Don't Start the Revolution Without Me! - Jesse Ventura [63]
So I’m wondering, why is he still a member of the Republican Party? He could have won the election as an independent. I’m privately hoping that he might go that way yet, as the Republicans continue to shun his forward-thinking policies. Stranger things have happened. After all, we’ve fought in the jungle together before.
Coming out of the northern Baja desert, our first sight of the Sea of Cortez comes at San Felipe. The little beach town was first named by a Jesuit Padre who came ashore with four canoes in 1746, and stayed long enough to call the gently curving bay San Felipe de Jesus. Hardly anybody came here before a paved road to a radar station got built after World War Two, and then American fishermen started flocking down to catch totuava, a croaker that gets as big as 250 pounds. The smaller ones were a little too tasty, and the fish ended up an endangered species.
There’s a headland that juts out at the northern end of San Felipe, and below it an estuary and a boatyard. The commercial shrimp boats tie up in an artificial harbor at the southern end. And you see plenty of retired gringos camped along the beaches in their RVs, along with dune-buggies and ATVs racing up and down the sloping sands. We pull over to have some mariscos for lunch—steamed clams and oysters on the half shell.
For about twenty miles beyond San Felipe, we breeze. Past the new condo developments just south of the town, an ugly trash dump right off the highway, and then heading further inland, coming upon the strange, stunning landscape of the desert: the cholla cactus and mesquite and elephant trees.
We were about to be “stunned” by something else. I are in Southeast Asia for seventeen months, and I’ve been a lot of other places—but this is about to become the roughest road I’ve ever traveled.
An excerpt from Terry’s journal: The shortcut the husband tried did not work out so well. The road that was paved ended shortly after San Felipe in a little town. We hit a pretty good stretch of gravel and then it was horrible. The dust was thick and heavy, and the road was washboard with big rocks. There were washouts here and there that we tried to get through.
Oh, the washboarding! That’s where the ground ends up like the hard little waves you look at in the ocean. As your tires go over those waves, it bounces your shocks and shakes you so bad inside your vehicle that at times you think the fillings will come out of your teeth. In some places, big chunks of the road simply aren’t there. I mean, these are huge holes on a dirt track covered with flat rocks. The vados, places where the road gets intersected by dry culverts, come upon you treacherously fast. By the time we’ve inched along for probably another twenty miles, my trailer carrying the wave runners virtually starts to disintegrate.

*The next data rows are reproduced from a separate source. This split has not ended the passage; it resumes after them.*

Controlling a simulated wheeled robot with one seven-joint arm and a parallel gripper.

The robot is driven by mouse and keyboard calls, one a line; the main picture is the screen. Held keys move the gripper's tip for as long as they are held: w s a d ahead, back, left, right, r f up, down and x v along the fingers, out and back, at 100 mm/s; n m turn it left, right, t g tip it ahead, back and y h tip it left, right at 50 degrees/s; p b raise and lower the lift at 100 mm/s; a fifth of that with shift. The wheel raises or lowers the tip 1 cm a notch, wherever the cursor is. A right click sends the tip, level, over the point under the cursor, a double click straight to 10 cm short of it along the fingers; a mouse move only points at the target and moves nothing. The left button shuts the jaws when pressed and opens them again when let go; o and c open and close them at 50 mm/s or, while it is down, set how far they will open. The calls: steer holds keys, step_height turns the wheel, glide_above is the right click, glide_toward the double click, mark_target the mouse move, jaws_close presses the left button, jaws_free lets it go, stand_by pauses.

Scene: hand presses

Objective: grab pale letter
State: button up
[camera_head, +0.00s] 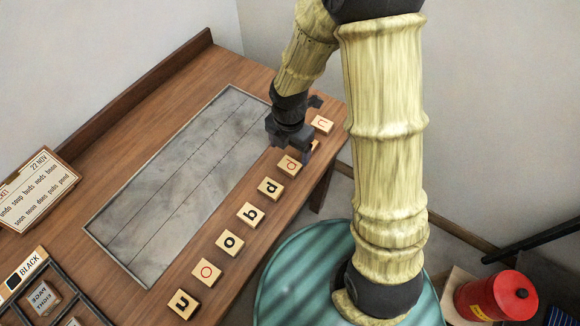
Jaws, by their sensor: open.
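A row of light wooden letter blocks lies along the right side of the table, with black or red letters; which one counts as pale I cannot tell. From the front they are a black u (182,304), a red o (206,272), a black o (230,242), a black b-like letter (251,215), a black p-like letter (270,189) and a red d-like letter (289,165). At the far end is a red u-like letter (322,124). Another block (315,145) is mostly hidden behind my gripper (292,143), which is open, pointing down just beyond the red d-like block.
A grey inset plate (170,185) fills the table's middle, beside the row. A word card (35,188) and a dark divided tray (52,272) labelled BLACK are at left. A red can (495,297) stands at lower right. A raised rail (130,95) edges the table's back.

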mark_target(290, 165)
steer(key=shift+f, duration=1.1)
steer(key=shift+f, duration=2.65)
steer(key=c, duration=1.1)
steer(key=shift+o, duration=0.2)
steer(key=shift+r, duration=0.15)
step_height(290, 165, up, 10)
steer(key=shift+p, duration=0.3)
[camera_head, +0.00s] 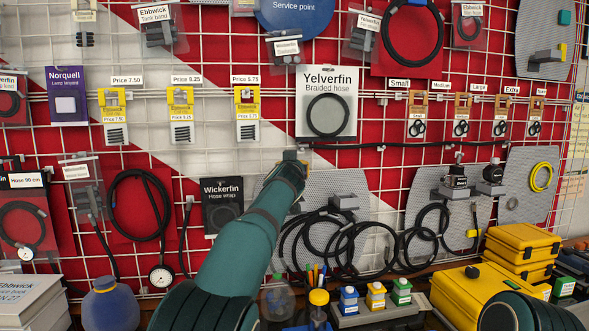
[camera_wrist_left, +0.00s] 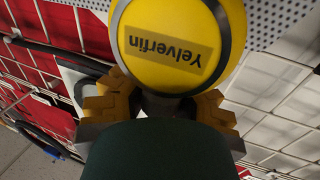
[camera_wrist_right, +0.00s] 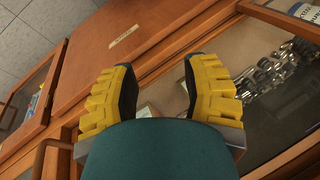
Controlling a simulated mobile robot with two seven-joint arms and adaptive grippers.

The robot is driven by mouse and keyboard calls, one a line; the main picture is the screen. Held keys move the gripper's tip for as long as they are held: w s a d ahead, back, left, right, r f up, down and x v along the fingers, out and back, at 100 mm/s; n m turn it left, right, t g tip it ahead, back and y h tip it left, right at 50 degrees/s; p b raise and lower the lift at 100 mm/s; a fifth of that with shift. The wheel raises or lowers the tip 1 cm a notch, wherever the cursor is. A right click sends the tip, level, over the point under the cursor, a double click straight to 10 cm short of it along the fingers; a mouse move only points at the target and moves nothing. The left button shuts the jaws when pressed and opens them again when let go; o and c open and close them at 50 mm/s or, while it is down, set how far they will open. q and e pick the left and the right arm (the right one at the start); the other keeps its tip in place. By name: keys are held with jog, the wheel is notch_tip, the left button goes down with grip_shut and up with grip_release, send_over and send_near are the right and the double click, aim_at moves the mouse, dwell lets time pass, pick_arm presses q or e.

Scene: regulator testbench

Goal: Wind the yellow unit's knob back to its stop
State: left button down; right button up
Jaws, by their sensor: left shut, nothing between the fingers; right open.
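In the left wrist view the yellow unit (camera_wrist_left: 165,72) is a round yellow face with a grey rim and an upside-down "Yelverfin" label. My left gripper (camera_wrist_left: 160,108) reaches around its lower edge, one finger on each side. The unit covers the fingertips, so I cannot see whether they touch a knob; no knob is clearly visible. In the head view my left gripper (camera_head: 297,160) is up against the pegboard, and my arm hides the unit. My right gripper (camera_wrist_right: 160,85) is open and empty in the right wrist view, above wooden cabinet fronts.
A grid wall (camera_head: 260,160) carries hoses, gauges and packets around my left arm. Coiled black hoses (camera_head: 340,245) hang just right of it. Small bottles (camera_head: 375,296) and yellow cases (camera_head: 520,245) stand below on the right. A cabinet (camera_wrist_right: 150,35) lies close to my right gripper.

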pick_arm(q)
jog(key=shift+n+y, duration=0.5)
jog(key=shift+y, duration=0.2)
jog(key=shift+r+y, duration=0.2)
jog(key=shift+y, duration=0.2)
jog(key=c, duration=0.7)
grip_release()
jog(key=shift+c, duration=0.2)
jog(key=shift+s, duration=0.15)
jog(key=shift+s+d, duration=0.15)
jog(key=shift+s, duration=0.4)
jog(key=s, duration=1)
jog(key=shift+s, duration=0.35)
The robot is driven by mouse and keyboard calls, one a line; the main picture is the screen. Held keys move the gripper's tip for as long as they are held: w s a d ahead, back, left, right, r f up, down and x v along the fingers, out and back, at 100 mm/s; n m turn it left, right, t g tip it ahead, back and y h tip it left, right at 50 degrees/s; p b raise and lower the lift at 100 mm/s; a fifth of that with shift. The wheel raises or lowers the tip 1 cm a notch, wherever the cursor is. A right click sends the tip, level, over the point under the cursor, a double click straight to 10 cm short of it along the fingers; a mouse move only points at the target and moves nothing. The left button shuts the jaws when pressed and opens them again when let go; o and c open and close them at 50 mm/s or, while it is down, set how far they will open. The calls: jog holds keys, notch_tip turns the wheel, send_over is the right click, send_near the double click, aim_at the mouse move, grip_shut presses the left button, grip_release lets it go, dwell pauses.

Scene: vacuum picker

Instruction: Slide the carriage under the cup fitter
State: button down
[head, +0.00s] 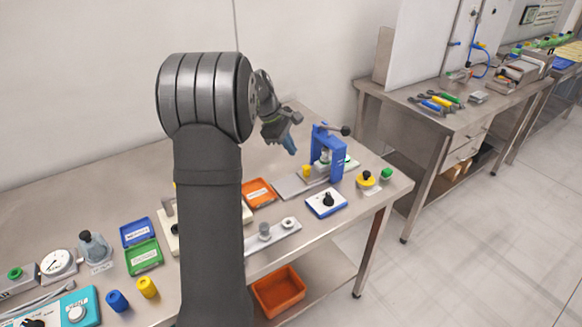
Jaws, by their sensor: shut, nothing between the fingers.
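The cup fitter (333,155) is the blue upright press with a black-knobbed lever, at the right part of the bench. A pale flat track (287,187) runs from its left side in to its foot. A small grey block, which looks like the carriage (314,179), sits on the track close to the press, with a yellow piece (306,171) beside or on it. Whether it is directly under the press head is too small to tell. My gripper (290,146) is shut and empty, with blue fingertips, in the air left of the press and above the track.
A blue-and-white box with a black knob (327,202) stands in front of the press. A yellow button (367,180) and a green one (386,175) stand to its right. An orange tray (259,193) lies left of the track. My arm hides part of the bench.

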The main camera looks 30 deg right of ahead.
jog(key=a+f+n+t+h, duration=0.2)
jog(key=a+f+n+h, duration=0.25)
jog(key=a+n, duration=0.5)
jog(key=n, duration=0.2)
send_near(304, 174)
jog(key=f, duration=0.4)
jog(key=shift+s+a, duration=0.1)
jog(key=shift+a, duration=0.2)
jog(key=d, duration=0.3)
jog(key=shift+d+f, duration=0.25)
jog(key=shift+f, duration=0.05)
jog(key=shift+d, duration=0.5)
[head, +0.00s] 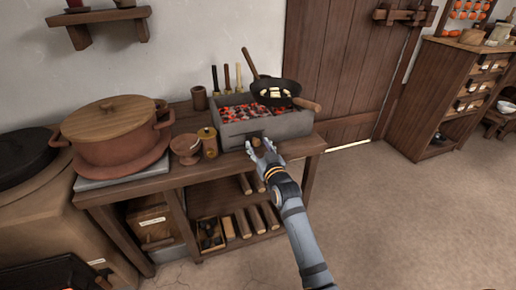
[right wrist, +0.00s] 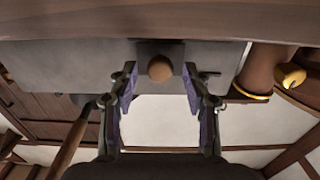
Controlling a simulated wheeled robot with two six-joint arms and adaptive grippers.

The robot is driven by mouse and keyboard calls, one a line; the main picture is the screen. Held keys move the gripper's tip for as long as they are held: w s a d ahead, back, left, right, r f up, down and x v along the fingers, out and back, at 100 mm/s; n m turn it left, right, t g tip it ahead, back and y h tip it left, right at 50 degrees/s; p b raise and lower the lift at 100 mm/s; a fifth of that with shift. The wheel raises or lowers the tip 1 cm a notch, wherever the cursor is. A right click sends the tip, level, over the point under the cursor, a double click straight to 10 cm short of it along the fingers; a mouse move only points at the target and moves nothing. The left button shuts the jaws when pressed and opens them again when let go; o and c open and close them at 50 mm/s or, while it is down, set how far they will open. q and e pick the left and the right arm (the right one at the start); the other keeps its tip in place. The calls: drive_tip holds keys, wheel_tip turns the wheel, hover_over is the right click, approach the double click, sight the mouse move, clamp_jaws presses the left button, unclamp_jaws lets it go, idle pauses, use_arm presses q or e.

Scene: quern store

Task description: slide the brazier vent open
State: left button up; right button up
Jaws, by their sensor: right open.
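The grey brazier (head: 290,124) stands on the wooden bench with glowing coals in it. Its vent shows in the right wrist view as a small dark plate (right wrist: 160,46) with a round wooden knob (right wrist: 160,69) on the brazier's grey front. My right gripper (head: 261,148) is at the front of the brazier and hides most of the vent in the head view. In the right wrist view the open fingers (right wrist: 160,88) stand on either side of the knob, with a gap on both sides. My left gripper is not in view.
A black pan (head: 277,88) with a wooden handle rests over the brazier's right side. A yellow-lidded jar (head: 208,142) and a clay goblet (head: 186,148) stand close to its left. A large clay pot (head: 110,135) is further left. The floor right of the bench is clear.

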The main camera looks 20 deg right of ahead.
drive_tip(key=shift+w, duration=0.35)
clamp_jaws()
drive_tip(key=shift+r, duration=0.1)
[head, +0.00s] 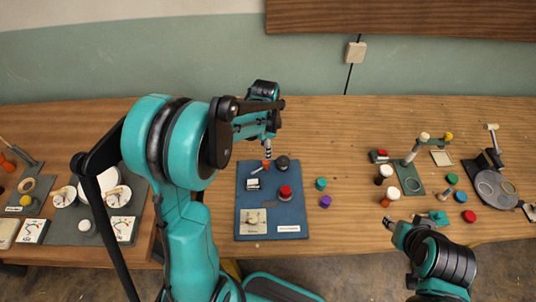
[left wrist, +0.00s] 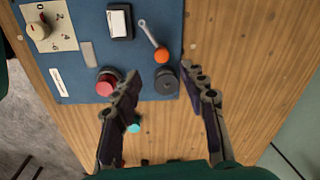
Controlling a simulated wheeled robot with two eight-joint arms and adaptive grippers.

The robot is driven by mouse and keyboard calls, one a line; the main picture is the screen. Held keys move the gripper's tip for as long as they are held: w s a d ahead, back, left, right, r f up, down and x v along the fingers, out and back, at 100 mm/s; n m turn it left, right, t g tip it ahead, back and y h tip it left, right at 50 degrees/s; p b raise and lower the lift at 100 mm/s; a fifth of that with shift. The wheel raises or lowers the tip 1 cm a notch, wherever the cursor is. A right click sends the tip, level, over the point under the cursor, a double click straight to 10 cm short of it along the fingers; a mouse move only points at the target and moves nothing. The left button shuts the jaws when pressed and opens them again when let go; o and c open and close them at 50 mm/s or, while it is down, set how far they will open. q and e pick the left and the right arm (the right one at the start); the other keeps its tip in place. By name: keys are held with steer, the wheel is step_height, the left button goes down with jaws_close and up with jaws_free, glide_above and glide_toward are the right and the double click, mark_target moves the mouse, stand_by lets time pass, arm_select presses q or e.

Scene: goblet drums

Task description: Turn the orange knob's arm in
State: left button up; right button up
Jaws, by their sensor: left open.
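The orange knob (head: 266,163) sits at the end of a short silver arm (head: 256,171) on the blue board (head: 245,205), near its far edge. In the left wrist view the orange knob (left wrist: 162,56) and its silver arm (left wrist: 149,35) show clear of my fingers. My left gripper (head: 268,150) is over the board's far edge; in its wrist view the open, empty fingers (left wrist: 165,88) stand apart on either side of a black knob (left wrist: 166,80). The orange knob lies just ahead of that gap. My right gripper (head: 394,228) is low at the right, away from the board.
The board also bears a red button (head: 285,192), a white switch (head: 253,184) and a dial plate (head: 252,221). A teal piece (head: 320,183) and a purple piece (head: 325,201) lie right of it. More boards with parts stand far left and right.

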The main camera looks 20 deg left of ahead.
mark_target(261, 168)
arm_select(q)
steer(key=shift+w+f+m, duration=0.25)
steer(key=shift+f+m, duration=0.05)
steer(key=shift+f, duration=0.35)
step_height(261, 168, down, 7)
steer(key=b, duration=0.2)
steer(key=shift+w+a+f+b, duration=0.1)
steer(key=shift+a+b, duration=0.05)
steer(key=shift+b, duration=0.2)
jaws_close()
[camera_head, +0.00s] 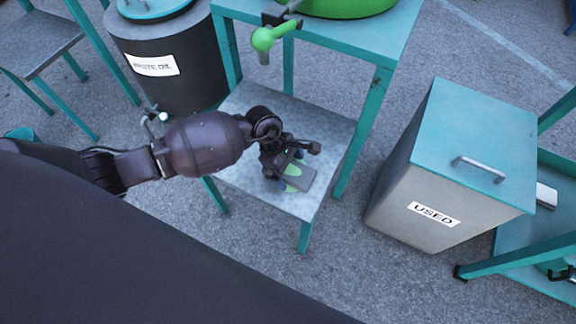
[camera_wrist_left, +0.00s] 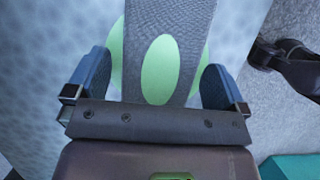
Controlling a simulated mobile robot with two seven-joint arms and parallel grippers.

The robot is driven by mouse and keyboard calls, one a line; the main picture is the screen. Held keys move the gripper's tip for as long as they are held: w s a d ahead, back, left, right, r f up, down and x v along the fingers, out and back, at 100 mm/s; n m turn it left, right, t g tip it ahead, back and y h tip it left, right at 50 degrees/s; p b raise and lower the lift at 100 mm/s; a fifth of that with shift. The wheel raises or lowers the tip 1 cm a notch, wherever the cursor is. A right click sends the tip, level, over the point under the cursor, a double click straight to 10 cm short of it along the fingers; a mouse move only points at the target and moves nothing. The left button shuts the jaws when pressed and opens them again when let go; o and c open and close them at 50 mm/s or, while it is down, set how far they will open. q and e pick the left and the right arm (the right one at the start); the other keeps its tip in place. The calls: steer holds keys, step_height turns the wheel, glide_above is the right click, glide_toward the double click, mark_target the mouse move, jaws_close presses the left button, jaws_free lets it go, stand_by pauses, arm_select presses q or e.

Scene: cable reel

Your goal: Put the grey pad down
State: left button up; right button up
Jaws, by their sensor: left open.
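The grey pad (camera_head: 304,175) has light green oval patches and lies on the lower metal shelf (camera_head: 247,184) of the teal stand. It also shows in the left wrist view (camera_wrist_left: 178,25), running up from between the fingers. My left gripper (camera_head: 290,160) is right over the pad's near end and hides part of it in the head view. In the left wrist view its two blue-grey fingers (camera_wrist_left: 154,82) stand apart on either side of the pad's green patches, with gaps visible beside the central patch. Whether the fingertips touch the shelf cannot be told.
The teal stand's upper top (camera_head: 350,38) holds a green round object (camera_head: 345,5), with a green-knobbed handle (camera_head: 263,39) overhanging. A dark waste oil drum (camera_head: 180,85) stands behind left. A box labelled USED (camera_head: 415,190) stands at right. Stand legs border the shelf.

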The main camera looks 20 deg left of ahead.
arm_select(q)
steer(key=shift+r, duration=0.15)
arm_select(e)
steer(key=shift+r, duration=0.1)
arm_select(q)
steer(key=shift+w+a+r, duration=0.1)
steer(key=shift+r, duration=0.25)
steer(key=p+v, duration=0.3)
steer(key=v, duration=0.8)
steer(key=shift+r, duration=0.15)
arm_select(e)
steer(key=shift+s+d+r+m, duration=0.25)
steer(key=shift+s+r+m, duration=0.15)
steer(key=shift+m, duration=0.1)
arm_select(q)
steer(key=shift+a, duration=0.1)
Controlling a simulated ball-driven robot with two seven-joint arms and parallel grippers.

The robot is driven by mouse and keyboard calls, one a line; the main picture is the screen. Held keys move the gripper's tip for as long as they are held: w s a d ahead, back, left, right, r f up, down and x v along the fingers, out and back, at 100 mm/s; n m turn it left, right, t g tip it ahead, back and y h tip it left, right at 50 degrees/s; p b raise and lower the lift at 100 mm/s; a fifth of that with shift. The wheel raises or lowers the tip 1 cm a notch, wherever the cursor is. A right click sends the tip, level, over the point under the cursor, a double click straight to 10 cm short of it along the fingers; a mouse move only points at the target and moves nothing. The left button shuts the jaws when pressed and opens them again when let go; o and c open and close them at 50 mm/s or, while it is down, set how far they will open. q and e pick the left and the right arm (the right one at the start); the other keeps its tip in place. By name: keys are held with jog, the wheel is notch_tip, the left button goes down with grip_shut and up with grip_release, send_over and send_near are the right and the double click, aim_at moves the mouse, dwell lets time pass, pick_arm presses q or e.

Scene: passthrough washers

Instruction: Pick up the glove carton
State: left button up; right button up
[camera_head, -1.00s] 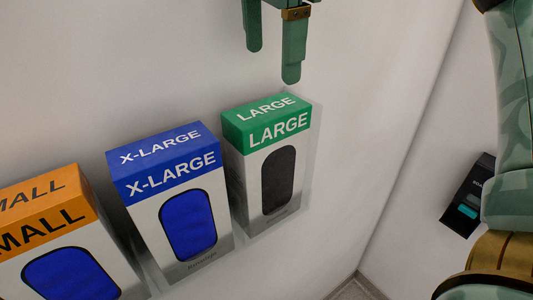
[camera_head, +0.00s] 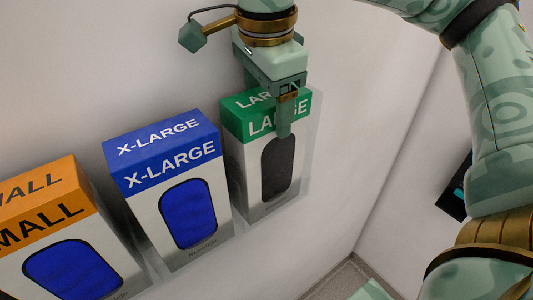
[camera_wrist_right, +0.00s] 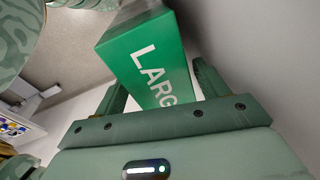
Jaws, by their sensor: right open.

An excerpt from Terry’s journal: The first thing to go wrong was the trailer. We noticed the red wave runner was crooked and, when we stopped to look at it, we saw the board it sat on was cracking and one of the bolts that held it into a clamp on the side was gone. Earlier, I had watched the wave runner popping up and down on the trailer. I asked to stop and try to find some bungee and rope but husband said, “Nah, we’ll be fine.” That was a mistake!
The uprights that hold them are breaking down, so the wave runners are riding directly on the trailer. These are fiberglass craft whose hulls you don’t want to wreck, because that may be a permanent condition. Here we are, in blisteringly hot sun, unable to drive more than five miles an hour. Every mile or two, we have to stop the car, go back and readjust and re-strap the wave runners. We are using the belts from our pants, our camera bags, every belt we can think of imagine to try to secure them to the trailer.
An excerpt from Terry’s journal: After about five times of straightening the one wave runner, I decided to look for something to tie the board down with and could not find anything, so I took out my brown belt. I had to convince the husband to try it and, lo and behold, it held up pretty well.